The first down would have been huge...but..(aside from having Sanchez on the field), I like that play far more 20 yards down field.....where the punt is not going to net you anything. (and of course there is the Hester factor...)
it's more than time to get over this play. bigger fish to fry now. i didn't agree with the call, but the play was actually there. part ballsy, part stupid. what else can you say about it?
I definitely would have preferred the fake punt where it's a direct snap to Brad Smith and let him pass or run, but I can see what they were trying to do. I just don't think it's as ridiculous as many think it was.
'Everyone'? Seriously? A fake punt pass play in their own territory to a receiver known best for running a single wing formation and returning kicks because he can't really play receiver? In the driving snow? If Brad Smith had caught that pass, I'd still call it a dumb playcall.
Didn't like the call but it should have been caught. 4 years later, Smith's hands still fucking suck.
Even if Smith had caught it, I still don't like the call. Way too risky giving the opponent a short field when we still had all the momentum and a relatively quiet crowd.
That Smith dropped it doesn't mean the fact that he was covered was irrelevant. Without coverage, you can throw a safer pass that doesn't need to worry about being defensed. I generally think fakes are stupid. Just run a play if you want to go for it on 4th down. We're more likely to convert that way than we are with an (obvious) fake.
Gotta agree with this 100%. Add in the score at the time and where we were on the field, just not the right play call IMO!
I'm thinking they didn't care if they knew.

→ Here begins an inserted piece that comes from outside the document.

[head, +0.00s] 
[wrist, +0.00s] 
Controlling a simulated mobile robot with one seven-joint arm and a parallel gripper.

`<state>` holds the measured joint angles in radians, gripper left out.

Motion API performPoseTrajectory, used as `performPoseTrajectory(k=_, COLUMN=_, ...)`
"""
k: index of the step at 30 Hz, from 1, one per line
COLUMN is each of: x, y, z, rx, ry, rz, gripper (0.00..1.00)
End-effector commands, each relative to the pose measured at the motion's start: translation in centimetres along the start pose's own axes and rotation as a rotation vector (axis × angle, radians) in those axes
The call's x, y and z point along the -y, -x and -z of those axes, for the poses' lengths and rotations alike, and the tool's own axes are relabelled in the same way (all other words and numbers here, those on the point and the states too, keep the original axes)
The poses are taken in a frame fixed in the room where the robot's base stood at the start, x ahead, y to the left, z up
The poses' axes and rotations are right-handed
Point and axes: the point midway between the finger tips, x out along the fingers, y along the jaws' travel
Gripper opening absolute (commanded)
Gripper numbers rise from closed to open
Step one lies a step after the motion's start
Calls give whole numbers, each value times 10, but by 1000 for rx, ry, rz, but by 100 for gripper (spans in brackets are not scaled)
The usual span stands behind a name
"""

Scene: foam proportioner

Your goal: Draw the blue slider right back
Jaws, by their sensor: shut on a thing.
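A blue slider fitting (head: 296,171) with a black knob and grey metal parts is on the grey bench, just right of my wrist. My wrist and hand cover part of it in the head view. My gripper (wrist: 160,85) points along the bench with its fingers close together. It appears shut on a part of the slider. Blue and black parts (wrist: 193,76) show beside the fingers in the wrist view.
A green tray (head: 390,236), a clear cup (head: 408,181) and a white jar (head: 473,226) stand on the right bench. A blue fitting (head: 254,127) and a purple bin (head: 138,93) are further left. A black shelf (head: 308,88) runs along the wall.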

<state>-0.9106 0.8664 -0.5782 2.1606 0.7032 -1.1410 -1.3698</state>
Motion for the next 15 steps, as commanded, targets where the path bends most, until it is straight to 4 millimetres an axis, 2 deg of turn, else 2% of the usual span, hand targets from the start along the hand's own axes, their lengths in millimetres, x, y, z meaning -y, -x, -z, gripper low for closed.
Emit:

The idea was to sucker their ST unit into having to decide to defend a run or pass play. Great idea, just a shitty place and time to use it.
Here's the biggest problem I have with that play: it wasn't high risk, high reward. It was enormous risk, low reward. The reward was a first down, in our own territory. That's not a high reward; it's a minimal reward. The risk was obviously huge; that play was the turning point in the game. I will say this though: that play's inception, design and implementation is a direct contribution to the Bears' special teams by Devin Hester.
He dropped the pass but to say it wasn't well defended is not true. That was pretty good defense by Davis, and Sanchez placed it perfectly. It was pretty good defense because they knew what the play was. I'm not saying Brad Smith shouldn't have caught the ball, but if you're running that play, you sure as hell better make sure you're getting it. Having such close coverage, regardless of whether the ball was dropped, means that it was a bad play call. They were lucky enough that Smith had a chance to catch it. Sucks that he didn't, but just a dumb call. Not damned if you do, damned if you don't. Lucky and dumb if you do, and just dumb if you don't.
The big issue, aside the decision to do that itself, is why not just have B. Smith run that play? I mean isn't B. Smith the personal protector by default?! We know he can throw...
It turned out that it was a decent look, no pass defensed, and a drop by Smith but that's anything but inevitable: once the Bears sussed it out you lost the possibility of a big positive play and you ran the risk of a big negative play like a pick.
Starting at 10:40 in this video you can listen to Westhoff explain the fake punt in great detail. This was a very calculated move. http://www.newyorkjets.com/photos-a...nference/91936f72-756b-4094-a47f-4bb1407d5273
the fake play was actually a good call for several reasons: 1- we had our starting offense, including our entire o-line, running a 3 yard play against their speical teams unit. unless chi burns a TO, the play has to work 9 our of 10 times. 2- we make the 1st down and coninue our momentum into the 2nd half 3- we make the 1st down and chi has to play against the fake the rest of the game, changing emensly the hester factor.